──────── SOURCE EXCERPT
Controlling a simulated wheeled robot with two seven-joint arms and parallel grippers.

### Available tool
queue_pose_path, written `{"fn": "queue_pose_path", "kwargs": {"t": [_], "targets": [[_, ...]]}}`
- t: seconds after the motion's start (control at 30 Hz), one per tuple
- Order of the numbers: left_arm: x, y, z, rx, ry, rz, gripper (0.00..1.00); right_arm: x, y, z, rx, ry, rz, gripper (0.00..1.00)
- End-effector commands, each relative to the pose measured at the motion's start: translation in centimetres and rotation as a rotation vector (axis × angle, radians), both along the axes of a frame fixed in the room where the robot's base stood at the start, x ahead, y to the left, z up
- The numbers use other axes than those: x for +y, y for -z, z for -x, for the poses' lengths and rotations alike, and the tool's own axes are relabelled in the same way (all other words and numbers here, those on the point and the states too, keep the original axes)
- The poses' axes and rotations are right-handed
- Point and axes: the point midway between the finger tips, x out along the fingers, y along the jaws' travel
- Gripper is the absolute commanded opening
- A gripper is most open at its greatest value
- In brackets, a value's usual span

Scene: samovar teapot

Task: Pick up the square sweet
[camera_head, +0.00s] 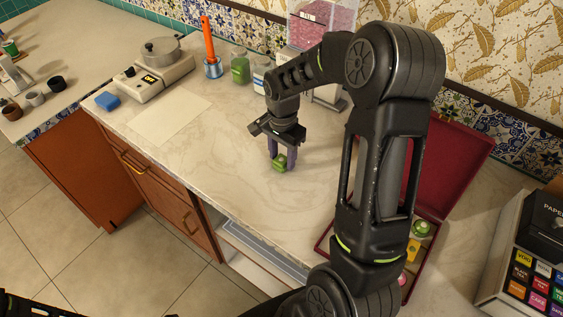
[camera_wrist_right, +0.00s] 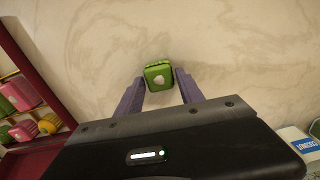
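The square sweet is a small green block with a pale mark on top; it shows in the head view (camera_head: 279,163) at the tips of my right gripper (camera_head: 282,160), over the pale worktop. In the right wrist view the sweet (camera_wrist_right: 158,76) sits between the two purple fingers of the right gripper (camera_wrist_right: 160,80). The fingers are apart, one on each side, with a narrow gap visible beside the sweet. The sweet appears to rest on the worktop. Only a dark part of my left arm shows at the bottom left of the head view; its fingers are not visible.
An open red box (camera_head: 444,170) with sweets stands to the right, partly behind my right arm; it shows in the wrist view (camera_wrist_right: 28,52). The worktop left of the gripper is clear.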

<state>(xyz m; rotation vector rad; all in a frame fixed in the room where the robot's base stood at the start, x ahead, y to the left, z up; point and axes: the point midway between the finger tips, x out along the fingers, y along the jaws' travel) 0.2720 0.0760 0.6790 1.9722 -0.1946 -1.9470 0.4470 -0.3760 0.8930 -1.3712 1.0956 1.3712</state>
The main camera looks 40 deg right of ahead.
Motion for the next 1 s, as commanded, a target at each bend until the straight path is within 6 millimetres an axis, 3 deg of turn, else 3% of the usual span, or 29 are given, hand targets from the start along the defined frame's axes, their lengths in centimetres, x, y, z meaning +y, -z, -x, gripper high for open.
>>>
────────────────
▸ TASK TO COMPLETE: Reproduce the material word for word, minus the images.

▸ FINISHED EXERCISE:
Controlling a simulated wheeled robot with two seven-joint arms and parallel grippers.

### Available tool
queue_pose_path, written `{"fn": "queue_pose_path", "kwargs": {"t": [_], "targets": [[_, ...]]}}`
- t: seconds after the motion's start (control at 30 Hz), one per tuple
- Order of the numbers: left_arm: x, y, z, rx, ry, rz, gripper (0.00..1.00); right_arm: x, y, z, rx, ry, rz, gripper (0.00..1.00)
- End-effector commands, each relative to the pose measured at the motion's start: translation in centimetres and rotation as a rotation vector (axis × angle, radians), both along the axes of a frame fixed in the room where the robot's base stood at the start, x ahead, y to the left, z up
- The numbers use other axes than those: x for +y, y for -z, z for -x, for the poses' lengths and rotations alike, and the tool's own axes are relabelled in the same way (all other words and numbers here, those on the point and the states too, keep the original axes)
- The poses' axes and rotations are right-handed
- Point and axes: the point midway between the finger tips, x out along the fingers, y along the jaws' travel
- Gripper is the absolute commanded opening
- A gripper is most open at its greatest value
- In brackets, a value's usual span

Scene: samovar teapot

Task: Pick up the square sweet
[camera_head, +0.00s] 
[camera_wrist_right, +0.00s] 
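The square sweet is a small green block with a pale mark on top; it shows in the head view (camera_head: 279,163) at the tips of my right gripper (camera_head: 282,160), over the pale worktop. In the right wrist view the sweet (camera_wrist_right: 158,76) sits between the two purple fingers of the right gripper (camera_wrist_right: 160,80). The fingers are apart, one on each side, with a narrow gap visible beside the sweet. The sweet appears to rest on the worktop. Only a dark part of my left arm shows at the bottom left of the head view; its fingers are not visible.
An open red box (camera_head: 444,170) with sweets stands to the right, partly behind my right arm; it shows in the wrist view (camera_wrist_right: 28,52). The worktop left of the gripper is clear.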

<state>(xyz m; rotation vector rad; all in a frame fixed in the room where the robot's base stood at the start, x ahead, y to the left, z up; point and axes: the point midway between the finger tips, x out along the fingers, y along the jaws' travel) 0.2720 0.0760 0.6790 1.9722 -0.1946 -1.9470 0.4470 -0.3760 0.8930 -1.3712 1.0956 1.3712</state>
The main camera looks 40 deg right of ahead.
Motion for the next 1 s, as commanded, a target at each bend until the straight path is within 6 millimetres an axis, 3 deg of turn, else 3% of the usual span, or 29 are given, hand targets from the start along the defined frame's axes, their lengths in centimetres, x, y, z meaning +y, -z, -x, gripper high for open.
>>>

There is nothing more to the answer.